_Description of the task:_
Determine the number of lines that have the string "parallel" in them, and give only that number.

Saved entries

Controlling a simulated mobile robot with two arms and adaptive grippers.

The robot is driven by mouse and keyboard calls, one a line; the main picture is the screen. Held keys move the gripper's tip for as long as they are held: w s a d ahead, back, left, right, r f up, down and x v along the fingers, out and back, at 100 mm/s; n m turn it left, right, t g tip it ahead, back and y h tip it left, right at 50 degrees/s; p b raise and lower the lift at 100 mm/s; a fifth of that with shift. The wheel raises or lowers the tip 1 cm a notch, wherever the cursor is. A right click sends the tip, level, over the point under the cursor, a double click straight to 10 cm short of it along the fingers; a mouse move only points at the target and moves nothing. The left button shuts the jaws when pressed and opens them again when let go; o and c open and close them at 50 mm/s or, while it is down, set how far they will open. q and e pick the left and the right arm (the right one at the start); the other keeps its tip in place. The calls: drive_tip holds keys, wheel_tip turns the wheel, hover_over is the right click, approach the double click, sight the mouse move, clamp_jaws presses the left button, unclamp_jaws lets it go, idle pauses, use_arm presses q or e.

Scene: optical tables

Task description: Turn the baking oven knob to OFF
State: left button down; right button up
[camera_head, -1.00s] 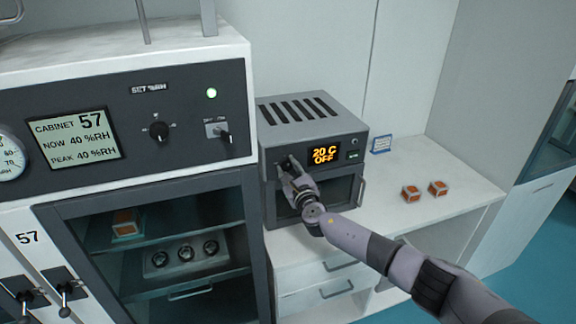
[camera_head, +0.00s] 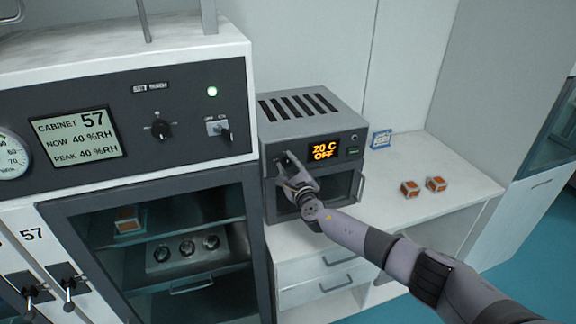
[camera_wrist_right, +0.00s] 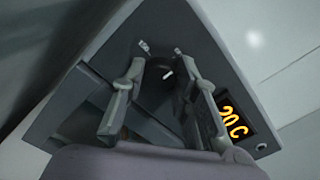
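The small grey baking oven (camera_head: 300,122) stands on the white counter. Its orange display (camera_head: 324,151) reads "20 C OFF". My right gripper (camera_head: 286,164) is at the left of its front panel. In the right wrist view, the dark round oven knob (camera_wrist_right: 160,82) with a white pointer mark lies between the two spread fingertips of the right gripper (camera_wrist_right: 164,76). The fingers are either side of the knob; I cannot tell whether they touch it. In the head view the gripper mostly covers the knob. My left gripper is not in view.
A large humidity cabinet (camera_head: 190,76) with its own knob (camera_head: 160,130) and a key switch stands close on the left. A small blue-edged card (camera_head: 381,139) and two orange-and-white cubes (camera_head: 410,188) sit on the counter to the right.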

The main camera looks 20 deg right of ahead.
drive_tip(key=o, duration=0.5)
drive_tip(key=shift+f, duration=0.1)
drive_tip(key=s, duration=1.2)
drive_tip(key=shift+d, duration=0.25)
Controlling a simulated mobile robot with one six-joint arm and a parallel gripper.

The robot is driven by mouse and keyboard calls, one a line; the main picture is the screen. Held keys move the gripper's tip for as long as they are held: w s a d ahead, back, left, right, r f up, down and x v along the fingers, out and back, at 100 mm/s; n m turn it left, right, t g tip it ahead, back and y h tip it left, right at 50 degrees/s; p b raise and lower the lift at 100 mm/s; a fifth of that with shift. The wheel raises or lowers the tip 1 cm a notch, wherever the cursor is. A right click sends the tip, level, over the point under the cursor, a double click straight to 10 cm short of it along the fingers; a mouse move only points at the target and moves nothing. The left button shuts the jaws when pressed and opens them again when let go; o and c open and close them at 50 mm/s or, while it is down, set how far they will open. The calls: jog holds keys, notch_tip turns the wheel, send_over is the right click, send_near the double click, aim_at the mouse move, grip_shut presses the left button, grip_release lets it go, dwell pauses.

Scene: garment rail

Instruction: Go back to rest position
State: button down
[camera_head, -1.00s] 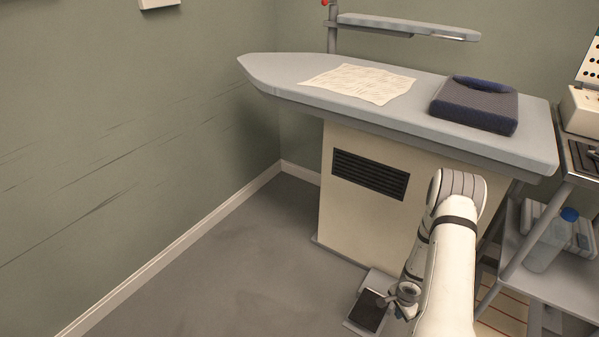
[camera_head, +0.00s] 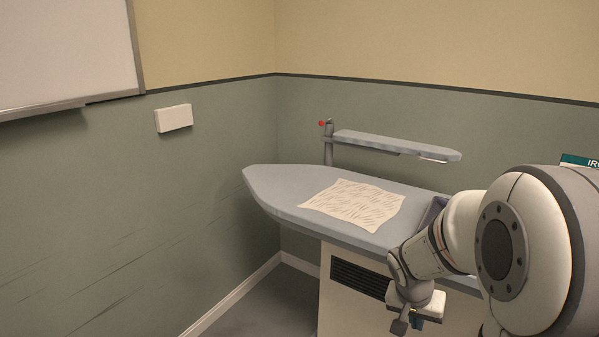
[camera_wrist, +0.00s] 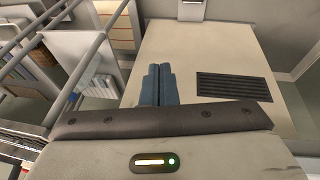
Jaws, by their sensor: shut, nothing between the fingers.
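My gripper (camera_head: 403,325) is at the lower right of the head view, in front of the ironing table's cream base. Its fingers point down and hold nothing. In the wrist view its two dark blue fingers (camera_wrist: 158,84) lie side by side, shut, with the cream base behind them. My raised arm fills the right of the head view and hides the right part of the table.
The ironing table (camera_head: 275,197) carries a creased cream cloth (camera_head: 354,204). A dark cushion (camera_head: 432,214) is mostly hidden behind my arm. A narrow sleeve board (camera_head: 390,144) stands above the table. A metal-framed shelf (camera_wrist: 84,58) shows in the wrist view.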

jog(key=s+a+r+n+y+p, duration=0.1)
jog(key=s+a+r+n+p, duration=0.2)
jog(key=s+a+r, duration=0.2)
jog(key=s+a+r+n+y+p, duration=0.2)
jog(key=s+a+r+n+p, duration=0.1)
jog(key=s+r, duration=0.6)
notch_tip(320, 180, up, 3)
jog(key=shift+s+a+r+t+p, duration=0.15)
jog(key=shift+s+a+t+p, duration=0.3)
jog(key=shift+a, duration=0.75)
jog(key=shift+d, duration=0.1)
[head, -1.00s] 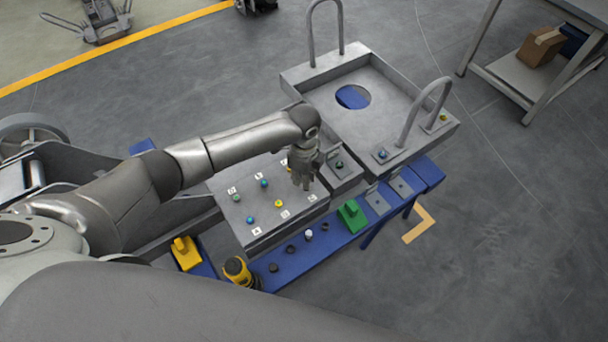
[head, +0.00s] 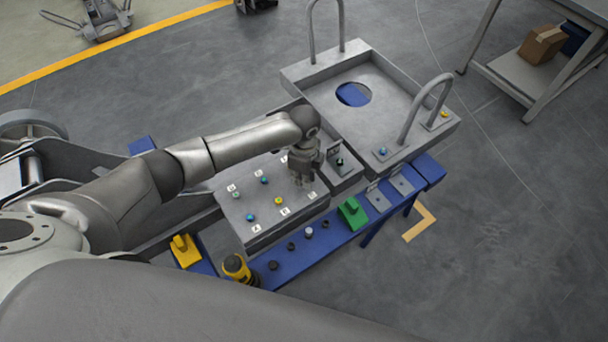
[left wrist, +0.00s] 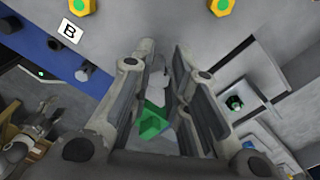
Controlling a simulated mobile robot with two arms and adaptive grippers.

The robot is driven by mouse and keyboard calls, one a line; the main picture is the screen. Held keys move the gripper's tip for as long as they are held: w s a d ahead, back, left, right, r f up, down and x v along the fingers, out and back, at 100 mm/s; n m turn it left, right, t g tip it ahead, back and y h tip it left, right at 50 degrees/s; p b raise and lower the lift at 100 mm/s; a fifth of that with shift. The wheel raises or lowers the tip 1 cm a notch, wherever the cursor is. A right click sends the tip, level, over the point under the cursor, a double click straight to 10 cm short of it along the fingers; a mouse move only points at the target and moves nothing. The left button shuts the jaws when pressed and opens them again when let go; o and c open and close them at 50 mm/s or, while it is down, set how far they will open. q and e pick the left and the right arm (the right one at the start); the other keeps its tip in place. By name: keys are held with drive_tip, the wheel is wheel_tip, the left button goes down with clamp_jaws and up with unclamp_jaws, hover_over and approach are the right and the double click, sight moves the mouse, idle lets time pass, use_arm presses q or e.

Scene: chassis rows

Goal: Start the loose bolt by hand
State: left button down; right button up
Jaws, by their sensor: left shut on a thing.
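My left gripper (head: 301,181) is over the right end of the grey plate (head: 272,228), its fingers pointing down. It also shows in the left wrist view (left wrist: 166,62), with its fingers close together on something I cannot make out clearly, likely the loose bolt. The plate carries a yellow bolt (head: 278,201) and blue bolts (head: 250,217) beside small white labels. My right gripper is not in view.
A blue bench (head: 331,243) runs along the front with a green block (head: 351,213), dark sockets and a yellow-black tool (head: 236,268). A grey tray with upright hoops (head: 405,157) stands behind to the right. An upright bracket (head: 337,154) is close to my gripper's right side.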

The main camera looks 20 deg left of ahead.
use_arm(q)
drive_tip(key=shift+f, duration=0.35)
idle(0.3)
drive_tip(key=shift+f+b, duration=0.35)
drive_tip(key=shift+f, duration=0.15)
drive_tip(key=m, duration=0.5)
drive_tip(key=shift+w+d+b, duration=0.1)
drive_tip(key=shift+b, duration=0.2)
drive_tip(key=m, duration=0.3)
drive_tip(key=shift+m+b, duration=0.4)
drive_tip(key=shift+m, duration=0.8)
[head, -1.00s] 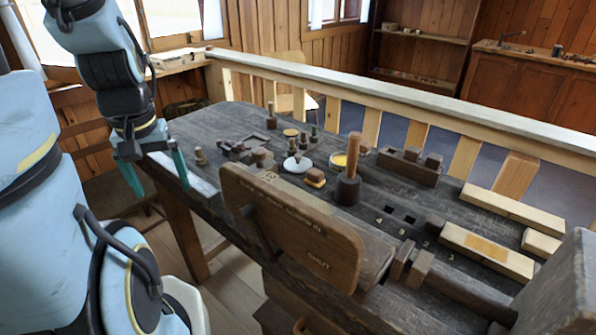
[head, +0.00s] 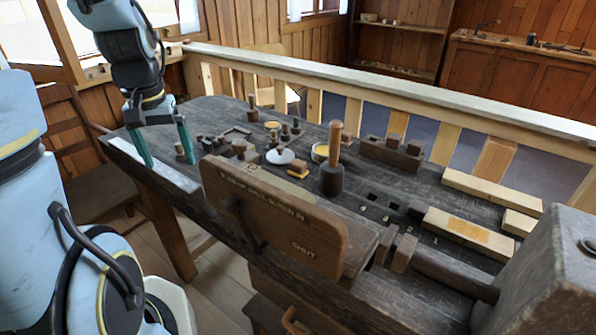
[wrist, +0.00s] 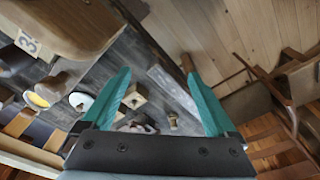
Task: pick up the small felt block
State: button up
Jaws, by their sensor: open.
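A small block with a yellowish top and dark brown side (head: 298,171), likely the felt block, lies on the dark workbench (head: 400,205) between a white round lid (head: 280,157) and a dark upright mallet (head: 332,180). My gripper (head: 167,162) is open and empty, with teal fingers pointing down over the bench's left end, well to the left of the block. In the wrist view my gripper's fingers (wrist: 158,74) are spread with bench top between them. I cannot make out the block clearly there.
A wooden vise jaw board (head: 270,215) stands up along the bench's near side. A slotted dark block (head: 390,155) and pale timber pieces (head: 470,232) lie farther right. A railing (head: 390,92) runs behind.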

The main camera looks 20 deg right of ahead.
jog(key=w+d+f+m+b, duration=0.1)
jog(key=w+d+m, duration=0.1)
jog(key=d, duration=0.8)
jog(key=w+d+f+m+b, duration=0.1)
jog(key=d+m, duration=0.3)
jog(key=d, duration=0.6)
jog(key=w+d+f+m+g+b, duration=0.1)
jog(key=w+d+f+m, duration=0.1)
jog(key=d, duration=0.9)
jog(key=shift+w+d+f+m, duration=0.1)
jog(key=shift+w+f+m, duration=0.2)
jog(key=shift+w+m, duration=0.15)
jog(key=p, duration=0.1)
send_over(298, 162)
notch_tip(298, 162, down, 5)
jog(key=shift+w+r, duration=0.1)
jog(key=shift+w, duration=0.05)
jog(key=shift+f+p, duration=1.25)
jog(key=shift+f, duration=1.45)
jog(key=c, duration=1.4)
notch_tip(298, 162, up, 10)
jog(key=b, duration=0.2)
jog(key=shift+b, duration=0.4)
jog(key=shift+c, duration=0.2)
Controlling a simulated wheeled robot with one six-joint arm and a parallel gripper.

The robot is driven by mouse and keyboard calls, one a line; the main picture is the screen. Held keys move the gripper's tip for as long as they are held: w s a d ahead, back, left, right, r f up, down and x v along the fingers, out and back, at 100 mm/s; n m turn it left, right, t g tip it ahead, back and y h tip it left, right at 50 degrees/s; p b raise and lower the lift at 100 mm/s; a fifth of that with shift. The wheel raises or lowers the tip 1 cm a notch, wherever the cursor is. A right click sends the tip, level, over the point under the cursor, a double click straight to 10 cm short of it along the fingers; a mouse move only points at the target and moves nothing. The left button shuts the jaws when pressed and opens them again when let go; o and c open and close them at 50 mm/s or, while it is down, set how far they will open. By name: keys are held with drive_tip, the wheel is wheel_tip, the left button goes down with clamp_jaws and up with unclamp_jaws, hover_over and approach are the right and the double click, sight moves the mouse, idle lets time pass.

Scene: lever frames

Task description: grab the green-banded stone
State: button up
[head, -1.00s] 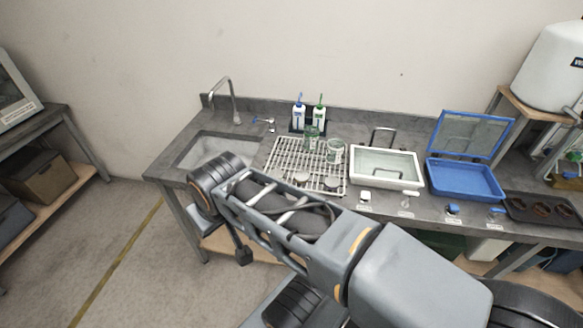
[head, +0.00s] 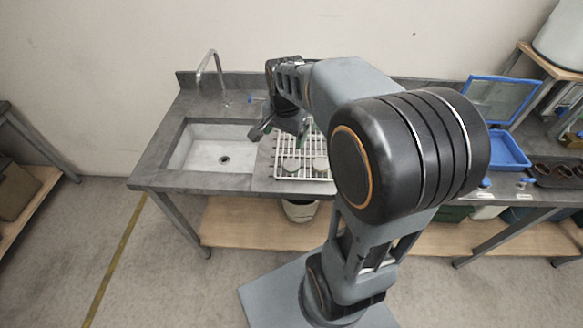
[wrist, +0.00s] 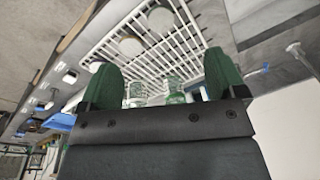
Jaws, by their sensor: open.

_Reply to the task:_
2